Why hasn’t this been done? It hasn’t been done because there is no general understanding that it can be done or no confidence that the research would reach an accurate result. We’re in the process now of building confidence in our work process, up to the level at which people naturally think to ask for our input.

If there was no baseball, what would you be doing with your life?

I’d be a clerk of some sort.

For Win Shares, why 3 WS per victory instead of something more Base-10 friendly like 5 or 10?
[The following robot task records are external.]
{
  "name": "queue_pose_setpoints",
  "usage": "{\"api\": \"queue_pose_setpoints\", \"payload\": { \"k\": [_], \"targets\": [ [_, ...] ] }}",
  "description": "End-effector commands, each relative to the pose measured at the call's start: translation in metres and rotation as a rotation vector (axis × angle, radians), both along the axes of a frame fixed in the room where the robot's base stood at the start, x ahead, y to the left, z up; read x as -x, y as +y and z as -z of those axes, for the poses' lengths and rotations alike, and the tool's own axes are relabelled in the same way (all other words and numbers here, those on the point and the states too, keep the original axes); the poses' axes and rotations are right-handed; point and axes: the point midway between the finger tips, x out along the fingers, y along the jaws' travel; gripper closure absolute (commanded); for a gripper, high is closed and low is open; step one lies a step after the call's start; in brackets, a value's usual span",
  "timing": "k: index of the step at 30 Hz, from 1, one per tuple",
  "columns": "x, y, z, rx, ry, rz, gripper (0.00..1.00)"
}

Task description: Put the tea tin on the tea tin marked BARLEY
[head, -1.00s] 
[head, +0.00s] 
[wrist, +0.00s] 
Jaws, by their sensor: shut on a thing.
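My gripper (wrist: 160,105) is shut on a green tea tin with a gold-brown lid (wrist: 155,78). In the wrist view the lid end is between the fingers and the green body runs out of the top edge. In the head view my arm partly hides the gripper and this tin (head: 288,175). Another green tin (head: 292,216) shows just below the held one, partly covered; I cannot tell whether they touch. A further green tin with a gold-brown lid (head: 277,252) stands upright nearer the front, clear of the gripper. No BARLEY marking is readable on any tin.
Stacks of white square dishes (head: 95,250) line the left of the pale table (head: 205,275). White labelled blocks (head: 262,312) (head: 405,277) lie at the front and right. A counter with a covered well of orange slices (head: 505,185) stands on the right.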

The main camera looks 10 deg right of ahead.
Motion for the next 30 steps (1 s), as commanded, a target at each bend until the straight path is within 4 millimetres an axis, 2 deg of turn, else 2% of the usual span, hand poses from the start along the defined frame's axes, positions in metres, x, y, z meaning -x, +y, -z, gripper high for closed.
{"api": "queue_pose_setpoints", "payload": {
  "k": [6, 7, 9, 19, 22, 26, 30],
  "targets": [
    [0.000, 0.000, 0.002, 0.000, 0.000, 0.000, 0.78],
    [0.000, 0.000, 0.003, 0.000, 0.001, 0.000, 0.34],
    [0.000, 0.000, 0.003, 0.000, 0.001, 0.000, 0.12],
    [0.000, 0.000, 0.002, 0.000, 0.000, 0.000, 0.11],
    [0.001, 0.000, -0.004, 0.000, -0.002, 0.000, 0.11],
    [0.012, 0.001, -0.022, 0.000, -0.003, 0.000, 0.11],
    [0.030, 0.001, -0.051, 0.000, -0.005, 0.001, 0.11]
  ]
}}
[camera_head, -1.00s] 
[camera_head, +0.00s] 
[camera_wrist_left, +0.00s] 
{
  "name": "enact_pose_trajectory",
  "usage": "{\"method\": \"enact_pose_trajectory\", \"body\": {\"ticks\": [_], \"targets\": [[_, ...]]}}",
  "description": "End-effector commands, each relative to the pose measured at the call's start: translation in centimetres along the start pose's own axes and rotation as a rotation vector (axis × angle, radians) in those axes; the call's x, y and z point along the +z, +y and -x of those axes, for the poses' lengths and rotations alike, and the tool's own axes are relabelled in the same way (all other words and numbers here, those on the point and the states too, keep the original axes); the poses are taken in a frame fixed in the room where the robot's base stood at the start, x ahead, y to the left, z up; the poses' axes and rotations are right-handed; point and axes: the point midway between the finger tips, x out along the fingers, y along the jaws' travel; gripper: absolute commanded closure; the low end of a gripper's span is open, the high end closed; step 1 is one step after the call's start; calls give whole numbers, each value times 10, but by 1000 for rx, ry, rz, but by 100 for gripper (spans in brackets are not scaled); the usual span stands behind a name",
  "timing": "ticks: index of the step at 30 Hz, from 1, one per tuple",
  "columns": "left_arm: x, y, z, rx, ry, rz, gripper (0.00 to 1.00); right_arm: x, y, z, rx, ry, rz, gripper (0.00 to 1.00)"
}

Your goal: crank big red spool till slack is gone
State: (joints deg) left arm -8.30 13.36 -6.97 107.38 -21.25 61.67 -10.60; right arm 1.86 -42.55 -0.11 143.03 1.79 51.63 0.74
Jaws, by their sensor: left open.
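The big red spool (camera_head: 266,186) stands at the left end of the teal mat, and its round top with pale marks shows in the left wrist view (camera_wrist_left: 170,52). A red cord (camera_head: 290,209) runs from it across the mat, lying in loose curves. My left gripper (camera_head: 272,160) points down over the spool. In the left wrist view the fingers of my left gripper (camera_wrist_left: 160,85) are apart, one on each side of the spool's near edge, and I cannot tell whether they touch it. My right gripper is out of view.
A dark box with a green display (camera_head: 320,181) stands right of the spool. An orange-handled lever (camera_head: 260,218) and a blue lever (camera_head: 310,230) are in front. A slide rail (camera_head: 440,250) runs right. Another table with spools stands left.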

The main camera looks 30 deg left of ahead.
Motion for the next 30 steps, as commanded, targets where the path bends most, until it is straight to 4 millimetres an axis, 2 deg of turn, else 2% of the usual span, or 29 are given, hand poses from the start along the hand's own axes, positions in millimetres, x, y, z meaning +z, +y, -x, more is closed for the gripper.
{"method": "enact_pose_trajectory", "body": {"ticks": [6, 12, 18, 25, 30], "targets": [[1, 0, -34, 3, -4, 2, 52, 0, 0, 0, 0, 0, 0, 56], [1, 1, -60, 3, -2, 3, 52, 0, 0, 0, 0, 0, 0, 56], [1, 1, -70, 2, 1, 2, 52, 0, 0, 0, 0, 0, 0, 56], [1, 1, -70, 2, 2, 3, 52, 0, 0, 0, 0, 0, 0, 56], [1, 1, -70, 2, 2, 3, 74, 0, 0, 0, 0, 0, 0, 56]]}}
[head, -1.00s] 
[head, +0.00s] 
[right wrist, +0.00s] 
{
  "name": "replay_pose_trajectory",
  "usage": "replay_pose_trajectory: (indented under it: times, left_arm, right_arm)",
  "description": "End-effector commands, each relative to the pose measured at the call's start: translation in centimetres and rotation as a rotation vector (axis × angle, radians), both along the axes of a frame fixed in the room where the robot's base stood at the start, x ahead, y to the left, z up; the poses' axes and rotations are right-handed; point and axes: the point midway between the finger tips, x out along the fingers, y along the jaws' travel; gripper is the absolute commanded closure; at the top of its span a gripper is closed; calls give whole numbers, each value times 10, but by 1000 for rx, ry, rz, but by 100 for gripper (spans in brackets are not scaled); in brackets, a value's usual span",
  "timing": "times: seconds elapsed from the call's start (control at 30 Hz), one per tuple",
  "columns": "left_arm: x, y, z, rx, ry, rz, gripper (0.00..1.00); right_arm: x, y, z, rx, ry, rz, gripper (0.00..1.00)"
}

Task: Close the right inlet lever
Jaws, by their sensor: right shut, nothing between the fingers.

Those things don’t work in practice. Five would work, sort of. . .10 doesn’t work at all. With 10 Win Shares you wind up measuring skills in unrealistically small increments, and you wind up with no confidence that a player with 33 Win Shares is actually better than a player with 32. The current system. . .if you take a list of players with 14 Win Shares, just a short list of three to five players, and a list of players with 13 Win Shares, you can look at them and see why one group would be ahead of the other. But if you used a base of 10 that wouldn’t be true. With 10 Win Shares per win, one Win Share would be less than one run. That creates real problems.

Last year I heard at the SABR convention that you were modifying the formula for Win Shares. Is that true?

I’ve been working on Win Shares and Loss Shares. There are some things about it that are fouled up. . .about the way that I am figuring them. . .and I can’t get the time to back off and straighten them out. But I’m going to start publishing them soon, anyway.

Now for some mostly random questions I like to call “stupid stuff.” In your opinion, what’s the greatest rock’n’roll album of all-time?

Volunteers, Jefferson Airplane, 1969

What’s the most overrated movie you’ve ever seen?

Apocalypse Now

Do you have any non-sports related hobbies?

I collect crap.

Do you have any personal TV guilty pleasures?

If I felt guilty about it, why would I tell you about it? I watch The Office, 60 minutes, C-Span and all those real-life detective shows about old crime cases.

What’s your dream car? What’s the dream car you can reasonably afford?

Don’t have one. Absolutely don’t have one.

What do you like on your pizza?

Sausage, green peppers, onions, cheese.